Tormento, tormento... Le gusta quizá demasiado esa palabra. Se complace quizá en su propio tormento, le acaricia y le da vueltas en la luz para ver cómo la ensombrece...
Luis Cernuda, Comedia inacabada y sin título
Y si no pasa nada en el día a
día, tienes que inventarlo: construir una idealización sencilla, a la que
acogerte cuando esa nada amenaza con devorarte, y cerrar los ojos para que la
ilusión no se desvanezca, mientras acecha la aplastante conciencia de que aquello
no es más que una idealización a la que tu alma hambrienta de tragedia y de
lírica te ha conducido. En el límite emocional es donde empiezas a sentirte
viva, donde escuchas los latidos de poesía que se habían desvanecido con el
invierno, y tu corazón vuelve a bombear versos y la acuciante necesidad de
escribir va invadiendo lentamente tu sangre, tu aliento, tu cordura.
Es en el límite donde te
sientes viva. Es la antigua adicción al tormento.
Tormento. Y vuelves a vivir y
a despertarte terremotos en los labios, a sonreír sin motivo aparente, a
dejarte sacudir por la ansiedad de una acción diminuta que te obsesiona y que
te tortura, arrastrándote por los mares infinitos de tu propia inseguridad.
Cómo has podido permanecer
tanto tiempo lejos del límite.
Pero eso se llama jugar con
fuego; podríamos definirlo como un “suicidio sentimental”, y ahora estás en el
borde del precipicio y la más leve brisa podría desestabilizarte, derrumbarte.
Y si resulta que no es brisa,
sino ventisca, como ésta, como el frío que de pronto te atraviesa y pone tu
mundo patas arriba, y podrías sonreír con resignación, pero no lo haces, no lo
haces: te hundes, te exilias hasta el último subsuelo, sientes cómo la vida te
abandona por momentos y eres consciente de que tienes en parte la culpa, por
haberte dejado llevar, de nuevo, por esa atracción hacia el abismo que precisas
para sentirte viva. Ese suicidio sentimental que consiste en construir deseos
imposibles, ambiciones lejanas como nubes; quizá por seguir, siempre por
seguir, por aferrarte a una ilusión que acabará contigo misma, pero que a la
vez es fuente de tu fortaleza: es el motivo de que todavía existas con esa
razón de ser que ata tu alma a la poesía.

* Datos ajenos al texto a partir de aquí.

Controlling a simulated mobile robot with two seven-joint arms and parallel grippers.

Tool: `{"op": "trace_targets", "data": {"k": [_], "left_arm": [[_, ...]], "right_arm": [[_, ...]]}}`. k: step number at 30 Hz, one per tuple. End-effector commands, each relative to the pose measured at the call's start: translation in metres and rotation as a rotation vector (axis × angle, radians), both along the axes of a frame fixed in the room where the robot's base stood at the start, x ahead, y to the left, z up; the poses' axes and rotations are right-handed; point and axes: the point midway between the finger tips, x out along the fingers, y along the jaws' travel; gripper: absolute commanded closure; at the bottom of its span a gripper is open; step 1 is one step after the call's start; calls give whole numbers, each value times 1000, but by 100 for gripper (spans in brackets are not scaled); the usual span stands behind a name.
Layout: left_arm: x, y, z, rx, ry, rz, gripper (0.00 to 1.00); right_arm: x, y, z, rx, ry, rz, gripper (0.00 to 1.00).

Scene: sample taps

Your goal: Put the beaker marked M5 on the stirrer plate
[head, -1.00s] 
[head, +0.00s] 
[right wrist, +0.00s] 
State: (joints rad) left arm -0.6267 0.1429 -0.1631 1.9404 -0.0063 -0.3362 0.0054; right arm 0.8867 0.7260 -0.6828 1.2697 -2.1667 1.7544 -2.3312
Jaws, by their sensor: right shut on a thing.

Y cuando crees que toda la luz
te ha abandonado, de repente los ves a Ellos, siempre Ellos: tomándote en sus
brazos, enjugando tus lágrimas, devolviéndote a tus días de niña, cuando nada
era tan complicado, cuando encontrabas el tormento necesario en un día nublado,
en una muñeca que te sonreía, altanera, desde el otro lado del escaparate; en
una derrota en el parchís; en el progresivo desvanecimiento del carrusel de las
ferias, tras aquellos escasos cinco minutos de rigor en los que eras una
princesa a lomos de su corcel y el universo giraba a tu alrededor y Ellos
agitaban el brazo desde la orilla de lo terrenal.
Ellos, los responsables de que
jamás te hayas dejado absorber del todo por el abismo, de que el límite haya sido siempre el límite y no el final. Ellos, la única seguridad en este mundo de sombras
incompletas, de disfraces. Y te dicen que eres como el ave fénix, que renaces
de tus cenizas después de haberte incendiado, de haber descendido hacia la nada
más terrible y más devastadora. Puedes arder y después recomponerte con acordes
nuevos de vida, y eso que eres agua, eres agua porque puedes pasar por todos
los estados emocionales en solo unas horas, cambiar y conservar tu remota
esencia. Sí, eres agua. Y eres fénix.
Dramática. Siempre lo has
sido. Pero lo consideras un adjetivo demasiado simple para expresar todo lo que
tratas de expresar. Tus muertes sucesivas, tus renacimientos. Como gatos
concatenados, infinitos, que siempre acaban cayendo de pie.